Hope came up next. She is so different from Isaac. She didn't even notice I was crying. To be honest, at first I questioned whether she would understand or appreciate the words I had for her, but I couldn't let the moment pass, and I decided that even if she didn't totally "get it" - my heart needed to say these things....and so I did. My favorite trait of Hope's is her thoughtfulness. She is always thinking ahead and trying to anticipate what someone else might want or need. She always has the remote ready to hand to Isaac when he comes downstairs to watch TV in the mornings. She loves to color pictures for all of her friends at school. She is constantly trying to give her toys to other people. She ALWAYS wants to help. Her heart is so good. I told Hope that I love that about her, and that I hope she never changes.

For both kids, we talked about how Jesus also has compassion and thoughtfulness for everyone he meets. It was so sweet! They seemed generally amazed that they might have anything in common with Jesus.

These moments were precious to me. It may become a tradition for me. I truly find power in speaking words of affirmation to my kids even if they don't completely grasp all of the meaning. Their hearts know, and so does mine and that, is what being a mommy is all about.

Now... for the small person in my belly...

I am happy to say that I am currently growing a perfect, healthy, happy little baby - and that's about all I know. The ultrasound place messed up my appointment - so they had to "fit me in." Which means a typically hour long appointment lasted all of 23 minutes with a tech who wasn't interested in the fact that I really wanted to know the gender of my baby. We did however get a super cool profile picture which I successfully loaded onto Facebook, but can't seem to post on this blog.

Fortunately for us, we have the coolest Midwife ever, and she has ordered a follow up ultrasound (at a different location) - and that ultrasound is scheduled for this Wednesday, December 1st.

Happy holiday season to all of you - and here's to a baby who wants to show off it's private parts (just on Wednesday anyway...)


Sunday, November 7, 2010

In case you were wondering...


I eat normal.

I have written about diet, weight loss and exercise for so long now. I get a lot of people asking me how I am handling my food now that I am pregnant.

I eat normal. I eat what everyone else is eating. Don't get me wrong, I have definitely had my cravings. The first trimester for sure was the worst. As gross as it sounds, all I wanted was McDonald's and chocolate ice cream. I had an pre-natal appointment at 10 weeks, and my midwife said the McDonald's had to stop. And so it did. Chocolate ice cream is a rarity anymore. In fact sweets in general just don't sound good. That is a blessing for sure. But, for now, I have let go of the chicken and heaps of veggies. I have stopped cooking entirely different meals for me from what my family eats. I don't pig out (although I am sure I have my moments...)

I still workout. My workouts look a lot different than before. No more hard core training sessions and 3 hour cardio workouts. These days, I am more likely to do 45 minutes on the treadmill followed by some weights and light core / ab work 3 to 5 times a week.

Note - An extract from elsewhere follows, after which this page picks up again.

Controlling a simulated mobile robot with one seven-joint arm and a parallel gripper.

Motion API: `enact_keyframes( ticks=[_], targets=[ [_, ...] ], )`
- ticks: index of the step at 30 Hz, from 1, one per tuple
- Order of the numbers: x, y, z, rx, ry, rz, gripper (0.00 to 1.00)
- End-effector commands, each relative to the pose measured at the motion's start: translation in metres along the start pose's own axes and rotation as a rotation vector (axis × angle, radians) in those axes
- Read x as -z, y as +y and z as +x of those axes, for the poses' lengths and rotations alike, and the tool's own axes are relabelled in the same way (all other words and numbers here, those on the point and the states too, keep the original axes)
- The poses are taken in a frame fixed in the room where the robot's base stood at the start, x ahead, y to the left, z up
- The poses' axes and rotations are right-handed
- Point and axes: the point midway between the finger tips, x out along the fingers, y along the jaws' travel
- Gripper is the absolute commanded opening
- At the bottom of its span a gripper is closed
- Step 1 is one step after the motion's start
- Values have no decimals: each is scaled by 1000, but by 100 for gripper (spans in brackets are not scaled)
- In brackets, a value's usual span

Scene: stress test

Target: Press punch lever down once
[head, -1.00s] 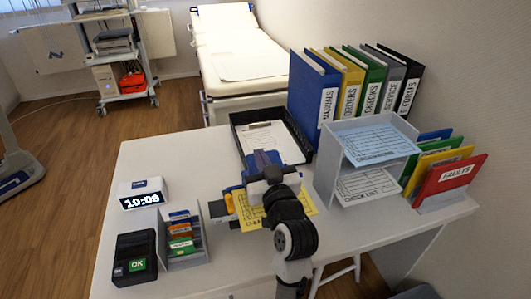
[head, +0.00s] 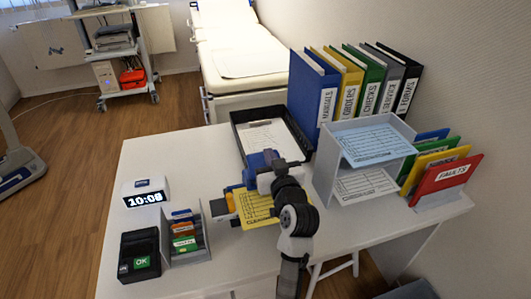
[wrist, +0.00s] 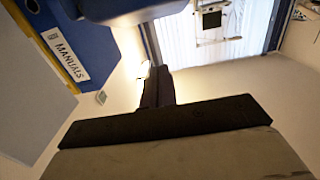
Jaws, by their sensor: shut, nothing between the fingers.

I feel okay about that because I am working out about 300% more than I ever did when I was pregnant with Isaac.

The cool thing to me, is that I feel normal. I have managed to come to grips with the fact that I am going to gain weight growing this person - but I know how to lose it. I did it once...I can most definitely do it again. I know how to eat, and exercise. I know what it takes.

Wednesday, November 3, 2010

Rock Star (a shout out to moms)


Several months ago, my friend Alyssa and my sister Kara had a surprise party in my honor, to celebrate the fact that I had lost 100 pounds. I was so blessed by that night. Some of my favorite people came - and there were a few people whose attendance surprised me. Almost everyone brought gifts - which was another surprise - but hey! I am not complaining!!!
My mom gave me me one of the sweetest gifts I have ever received. It's a silver bracelet with stars and rhinestones. It's really pretty. When I opened it, she said she picked it so that whenever I look at it, I can be reminded that I am a rock star.
I haven't been wearing the bracelet much lately. To be honest, I haven't felt like much of a rock star. I found the bracelet this morning in my jewelry box, and this has been on my heart all morning. I wish I could give all of you a "rock star" bracelet. Especially you moms out there. Why? Simply put you ARE rock stars.

You sacrifice
You lose sleep
You run the house
You run the calendar
You run around

You love your kids
You love your honey
You love your friends
You love your God

You remember the parties
You remember the presents
You remember the date and time

You give your all
and then you give some more

Most of the time, you don't have time to remember that you are a rock star. Wouldn't it be nice to have something to remind you? The reality is, as much as we want them to, others won't always remember to notice how awesome we are; how much we do; how big we love. I think we all deserve to remember, that in Gods eyes especially, we do totally rock.